**Objective**.
Quote only the part that opens with the line containing "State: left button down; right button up" and closes with the line containing "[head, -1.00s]". Keep both of those lines.
* * *
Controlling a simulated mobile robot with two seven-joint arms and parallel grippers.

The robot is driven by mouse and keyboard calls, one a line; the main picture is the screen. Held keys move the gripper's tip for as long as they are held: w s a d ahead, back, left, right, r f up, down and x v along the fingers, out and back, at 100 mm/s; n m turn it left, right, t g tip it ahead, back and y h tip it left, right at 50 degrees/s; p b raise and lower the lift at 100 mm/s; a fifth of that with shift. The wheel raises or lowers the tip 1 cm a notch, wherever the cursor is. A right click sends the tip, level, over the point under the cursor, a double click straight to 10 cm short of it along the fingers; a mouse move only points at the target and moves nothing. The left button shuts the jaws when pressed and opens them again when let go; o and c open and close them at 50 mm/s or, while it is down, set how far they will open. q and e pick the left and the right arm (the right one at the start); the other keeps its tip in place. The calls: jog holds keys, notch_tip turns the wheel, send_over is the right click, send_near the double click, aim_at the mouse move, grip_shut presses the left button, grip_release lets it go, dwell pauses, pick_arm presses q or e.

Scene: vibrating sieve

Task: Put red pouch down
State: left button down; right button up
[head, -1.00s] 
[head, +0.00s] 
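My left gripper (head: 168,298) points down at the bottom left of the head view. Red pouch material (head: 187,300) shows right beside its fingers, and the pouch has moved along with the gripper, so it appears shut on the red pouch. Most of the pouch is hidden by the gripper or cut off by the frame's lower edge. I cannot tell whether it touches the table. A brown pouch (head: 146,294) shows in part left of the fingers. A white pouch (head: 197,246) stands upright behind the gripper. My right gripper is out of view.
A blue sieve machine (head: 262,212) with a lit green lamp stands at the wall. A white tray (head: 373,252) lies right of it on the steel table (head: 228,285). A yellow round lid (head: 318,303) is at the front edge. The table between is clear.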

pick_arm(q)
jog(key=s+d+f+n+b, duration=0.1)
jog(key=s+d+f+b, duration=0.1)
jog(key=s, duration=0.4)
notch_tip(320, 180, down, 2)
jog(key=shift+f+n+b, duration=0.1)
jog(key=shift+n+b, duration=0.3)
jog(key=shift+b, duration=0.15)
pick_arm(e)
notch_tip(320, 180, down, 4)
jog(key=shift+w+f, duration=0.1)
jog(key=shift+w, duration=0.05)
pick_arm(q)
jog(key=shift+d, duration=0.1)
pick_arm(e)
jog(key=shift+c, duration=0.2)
* * *
**Complete output**.
State: left button down; right button up
[head, -1.00s] 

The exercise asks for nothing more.